— START OF DATA FOR THIS TASK —

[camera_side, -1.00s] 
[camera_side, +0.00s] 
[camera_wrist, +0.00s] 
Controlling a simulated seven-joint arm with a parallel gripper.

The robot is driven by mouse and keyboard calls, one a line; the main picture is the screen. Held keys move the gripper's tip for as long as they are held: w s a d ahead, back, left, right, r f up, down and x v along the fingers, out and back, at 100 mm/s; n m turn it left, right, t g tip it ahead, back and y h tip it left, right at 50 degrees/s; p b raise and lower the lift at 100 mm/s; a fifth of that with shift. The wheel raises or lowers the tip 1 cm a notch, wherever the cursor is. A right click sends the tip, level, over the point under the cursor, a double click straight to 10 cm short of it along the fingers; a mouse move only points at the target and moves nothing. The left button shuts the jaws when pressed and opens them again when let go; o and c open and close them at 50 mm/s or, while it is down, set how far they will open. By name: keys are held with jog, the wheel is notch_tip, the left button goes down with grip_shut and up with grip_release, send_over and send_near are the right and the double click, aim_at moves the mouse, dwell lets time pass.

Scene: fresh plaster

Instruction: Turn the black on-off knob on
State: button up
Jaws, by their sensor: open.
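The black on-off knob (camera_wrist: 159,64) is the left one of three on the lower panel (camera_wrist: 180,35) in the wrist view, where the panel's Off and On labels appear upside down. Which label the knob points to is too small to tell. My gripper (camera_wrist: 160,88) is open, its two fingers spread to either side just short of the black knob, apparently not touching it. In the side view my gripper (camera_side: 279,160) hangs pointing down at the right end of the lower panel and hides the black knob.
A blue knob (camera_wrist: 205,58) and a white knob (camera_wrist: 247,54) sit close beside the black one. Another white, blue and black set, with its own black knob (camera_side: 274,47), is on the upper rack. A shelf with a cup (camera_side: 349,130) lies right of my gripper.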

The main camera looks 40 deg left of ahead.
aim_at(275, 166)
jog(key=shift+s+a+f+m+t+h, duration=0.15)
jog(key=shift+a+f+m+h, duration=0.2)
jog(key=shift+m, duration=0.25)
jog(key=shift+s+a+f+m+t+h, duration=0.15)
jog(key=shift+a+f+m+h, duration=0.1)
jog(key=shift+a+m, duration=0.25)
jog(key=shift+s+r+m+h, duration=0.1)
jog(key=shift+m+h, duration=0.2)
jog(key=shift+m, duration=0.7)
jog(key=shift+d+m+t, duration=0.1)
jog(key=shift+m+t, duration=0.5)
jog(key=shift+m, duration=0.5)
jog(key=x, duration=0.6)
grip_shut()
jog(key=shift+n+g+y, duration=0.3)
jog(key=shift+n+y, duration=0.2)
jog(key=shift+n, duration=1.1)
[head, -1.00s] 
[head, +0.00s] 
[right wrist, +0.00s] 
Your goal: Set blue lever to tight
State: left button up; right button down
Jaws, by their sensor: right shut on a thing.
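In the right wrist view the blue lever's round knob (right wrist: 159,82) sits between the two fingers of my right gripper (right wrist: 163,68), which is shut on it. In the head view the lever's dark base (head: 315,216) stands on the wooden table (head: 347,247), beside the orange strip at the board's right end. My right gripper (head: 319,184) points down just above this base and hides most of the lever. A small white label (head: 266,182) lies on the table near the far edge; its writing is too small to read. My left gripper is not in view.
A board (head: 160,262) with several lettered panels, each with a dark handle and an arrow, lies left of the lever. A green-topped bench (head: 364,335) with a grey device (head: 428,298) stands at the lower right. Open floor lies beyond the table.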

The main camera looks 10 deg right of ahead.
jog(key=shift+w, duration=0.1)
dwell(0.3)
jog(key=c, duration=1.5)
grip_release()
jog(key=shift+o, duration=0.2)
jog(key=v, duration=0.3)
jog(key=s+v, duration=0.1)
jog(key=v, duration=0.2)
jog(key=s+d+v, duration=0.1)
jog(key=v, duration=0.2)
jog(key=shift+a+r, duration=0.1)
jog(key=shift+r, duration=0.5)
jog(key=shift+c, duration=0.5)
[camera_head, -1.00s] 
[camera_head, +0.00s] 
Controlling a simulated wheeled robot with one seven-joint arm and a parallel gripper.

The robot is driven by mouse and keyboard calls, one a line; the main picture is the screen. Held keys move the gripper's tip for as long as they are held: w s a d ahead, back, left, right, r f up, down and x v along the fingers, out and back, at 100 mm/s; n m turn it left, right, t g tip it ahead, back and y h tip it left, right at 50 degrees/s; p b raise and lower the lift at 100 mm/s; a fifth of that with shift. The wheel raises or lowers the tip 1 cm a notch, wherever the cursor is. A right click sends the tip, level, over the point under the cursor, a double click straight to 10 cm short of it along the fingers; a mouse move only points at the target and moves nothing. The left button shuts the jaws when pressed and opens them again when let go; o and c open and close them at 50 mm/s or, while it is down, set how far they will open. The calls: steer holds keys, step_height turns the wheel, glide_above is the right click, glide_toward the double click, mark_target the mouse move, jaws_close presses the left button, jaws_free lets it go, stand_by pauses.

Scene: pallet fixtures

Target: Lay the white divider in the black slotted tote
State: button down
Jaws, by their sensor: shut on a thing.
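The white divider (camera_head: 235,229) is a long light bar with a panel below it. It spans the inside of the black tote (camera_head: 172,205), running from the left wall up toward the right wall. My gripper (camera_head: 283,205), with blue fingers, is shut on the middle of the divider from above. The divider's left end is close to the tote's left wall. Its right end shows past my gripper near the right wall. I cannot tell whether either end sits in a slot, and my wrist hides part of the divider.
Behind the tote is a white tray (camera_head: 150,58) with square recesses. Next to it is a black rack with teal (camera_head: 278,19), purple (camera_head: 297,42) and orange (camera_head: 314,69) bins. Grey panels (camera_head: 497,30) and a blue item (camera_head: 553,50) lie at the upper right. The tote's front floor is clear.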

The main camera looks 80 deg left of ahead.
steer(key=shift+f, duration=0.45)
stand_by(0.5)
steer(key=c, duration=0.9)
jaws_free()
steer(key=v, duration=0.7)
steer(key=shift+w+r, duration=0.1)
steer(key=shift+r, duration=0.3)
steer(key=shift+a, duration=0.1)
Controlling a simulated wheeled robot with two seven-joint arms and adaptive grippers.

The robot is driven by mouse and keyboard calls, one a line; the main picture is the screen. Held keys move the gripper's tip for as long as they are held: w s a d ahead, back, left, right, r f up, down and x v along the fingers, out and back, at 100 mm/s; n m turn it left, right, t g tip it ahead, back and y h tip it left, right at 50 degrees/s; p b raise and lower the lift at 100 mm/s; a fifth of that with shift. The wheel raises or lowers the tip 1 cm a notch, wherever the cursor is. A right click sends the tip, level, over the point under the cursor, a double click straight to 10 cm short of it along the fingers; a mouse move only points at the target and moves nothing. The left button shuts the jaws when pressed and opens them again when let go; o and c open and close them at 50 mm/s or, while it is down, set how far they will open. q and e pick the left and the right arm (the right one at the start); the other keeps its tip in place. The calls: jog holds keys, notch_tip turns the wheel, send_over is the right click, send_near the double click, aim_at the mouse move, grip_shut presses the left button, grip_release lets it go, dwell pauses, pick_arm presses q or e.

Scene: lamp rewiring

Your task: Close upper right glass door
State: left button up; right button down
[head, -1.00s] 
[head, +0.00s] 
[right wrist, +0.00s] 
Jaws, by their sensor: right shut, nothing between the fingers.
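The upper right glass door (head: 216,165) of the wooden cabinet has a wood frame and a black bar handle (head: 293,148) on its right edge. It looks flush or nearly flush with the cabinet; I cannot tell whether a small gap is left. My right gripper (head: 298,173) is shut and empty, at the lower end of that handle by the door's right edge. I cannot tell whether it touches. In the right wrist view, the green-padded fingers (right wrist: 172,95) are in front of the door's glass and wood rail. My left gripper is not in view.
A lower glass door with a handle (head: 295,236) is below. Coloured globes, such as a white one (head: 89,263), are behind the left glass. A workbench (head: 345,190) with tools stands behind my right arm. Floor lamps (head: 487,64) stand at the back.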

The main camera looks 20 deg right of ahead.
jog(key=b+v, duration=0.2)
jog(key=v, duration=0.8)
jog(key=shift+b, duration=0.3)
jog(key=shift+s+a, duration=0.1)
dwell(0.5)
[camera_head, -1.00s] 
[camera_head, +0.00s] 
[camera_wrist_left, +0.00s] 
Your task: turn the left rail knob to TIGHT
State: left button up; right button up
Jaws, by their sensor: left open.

— END OF DATA FOR THIS TASK —

Retype, exactly and only, the lines running from the one with "Scene: lamp rewiring" through the final line of the listing above.

> _RIGHT ANSWER_
Scene: lamp rewiring

Your task: Close upper right glass door
State: left button up; right button down
[head, -1.00s] 
[head, +0.00s] 
[right wrist, +0.00s] 
Jaws, by their sensor: right shut, nothing between the fingers.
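The upper right glass door (head: 216,165) of the wooden cabinet has a wood frame and a black bar handle (head: 293,148) on its right edge. It looks flush or nearly flush with the cabinet; I cannot tell whether a small gap is left. My right gripper (head: 298,173) is shut and empty, at the lower end of that handle by the door's right edge. I cannot tell whether it touches. In the right wrist view, the green-padded fingers (right wrist: 172,95) are in front of the door's glass and wood rail. My left gripper is not in view.
A lower glass door with a handle (head: 295,236) is below. Coloured globes, such as a white one (head: 89,263), are behind the left glass. A workbench (head: 345,190) with tools stands behind my right arm. Floor lamps (head: 487,64) stand at the back.

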The main camera looks 20 deg right of ahead.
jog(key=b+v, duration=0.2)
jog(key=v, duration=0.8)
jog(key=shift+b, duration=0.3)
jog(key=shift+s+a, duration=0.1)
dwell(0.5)
[camera_head, -1.00s] 
[camera_head, +0.00s] 
[camera_wrist_left, +0.00s] 
Your task: turn the left rail knob to TIGHT
State: left button up; right button up
Jaws, by their sensor: left open.

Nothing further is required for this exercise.